+++ Recorded information +++

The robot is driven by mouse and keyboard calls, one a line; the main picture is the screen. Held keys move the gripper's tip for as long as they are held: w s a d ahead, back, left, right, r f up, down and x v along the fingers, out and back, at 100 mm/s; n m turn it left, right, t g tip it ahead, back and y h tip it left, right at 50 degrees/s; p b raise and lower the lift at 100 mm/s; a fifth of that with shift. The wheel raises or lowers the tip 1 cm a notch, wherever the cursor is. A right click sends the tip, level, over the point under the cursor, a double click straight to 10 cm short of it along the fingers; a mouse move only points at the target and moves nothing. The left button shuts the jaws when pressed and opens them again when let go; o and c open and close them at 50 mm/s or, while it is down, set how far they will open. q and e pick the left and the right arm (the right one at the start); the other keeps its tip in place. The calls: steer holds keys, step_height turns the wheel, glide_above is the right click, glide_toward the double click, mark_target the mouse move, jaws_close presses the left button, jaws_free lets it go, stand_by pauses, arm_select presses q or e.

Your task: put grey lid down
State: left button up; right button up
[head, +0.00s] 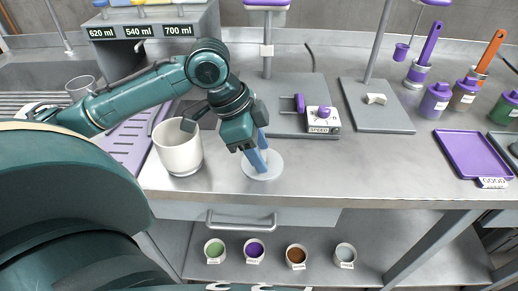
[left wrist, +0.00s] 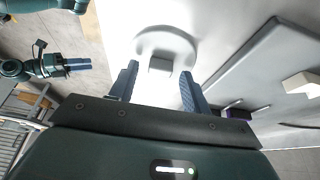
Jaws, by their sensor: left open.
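The grey lid (head: 262,168) is a pale round disc lying flat on the counter, in front of the grey machine base. In the left wrist view the lid (left wrist: 168,37) shows a small block-like knob (left wrist: 160,65). My left gripper (head: 263,163) points down over the lid with its blue fingers open. In the left wrist view the fingers (left wrist: 159,75) stand on either side of the knob, with gaps visible. My right gripper (left wrist: 77,66) shows only in the left wrist view, at the far left and away from the lid; its opening is unclear.
A white pot (head: 178,148) stands close left of the lid. Behind is a machine base with a SPEED dial (head: 321,119). A purple tray (head: 473,153) lies far right. Several small pots, one purple (head: 254,249), stand on the lower shelf. Counter right of the lid is clear.

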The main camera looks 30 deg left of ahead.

+++

_Prompt_.
Without the pictures, write out all of the material exactly.

_Solution to this problem_.
The robot is driven by mouse and keyboard calls, one a line; the main picture is the screen. Held keys move the gripper's tip for as long as they are held: w s a d ahead, back, left, right, r f up, down and x v along the fingers, out and back, at 100 mm/s; n m turn it left, right, t g tip it ahead, back and y h tip it left, right at 50 degrees/s; p b raise and lower the lift at 100 mm/s; a fifth of that with shift. The wheel raises or lowers the tip 1 cm a notch, wherever the cursor is. A right click sends the tip, level, over the point under the cursor, a double click straight to 10 cm short of it along the fingers; a mouse move only points at the target and moves nothing. The left button shuts the jaws when pressed and opens them again when let go; o and c open and close them at 50 mm/s or, while it is down, set how far they will open. q and e pick the left and the right arm (the right one at the start); the other keeps its tip in place. The calls: steer holds keys, step_height turns the wheel, glide_above is the right click, glide_toward the double click, mark_target the mouse move, jaws_close presses the left button, jaws_free lets it go, stand_by pauses, arm_select presses q or e.

Your task: put grey lid down
State: left button up; right button up
[head, +0.00s] 
[left wrist, +0.00s] 
Jaws, by their sensor: left open.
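The grey lid (head: 262,168) is a pale round disc lying flat on the counter, in front of the grey machine base. In the left wrist view the lid (left wrist: 168,37) shows a small block-like knob (left wrist: 160,65). My left gripper (head: 263,163) points down over the lid with its blue fingers open. In the left wrist view the fingers (left wrist: 159,75) stand on either side of the knob, with gaps visible. My right gripper (left wrist: 77,66) shows only in the left wrist view, at the far left and away from the lid; its opening is unclear.
A white pot (head: 178,148) stands close left of the lid. Behind is a machine base with a SPEED dial (head: 321,119). A purple tray (head: 473,153) lies far right. Several small pots, one purple (head: 254,249), stand on the lower shelf. Counter right of the lid is clear.

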The main camera looks 30 deg left of ahead.

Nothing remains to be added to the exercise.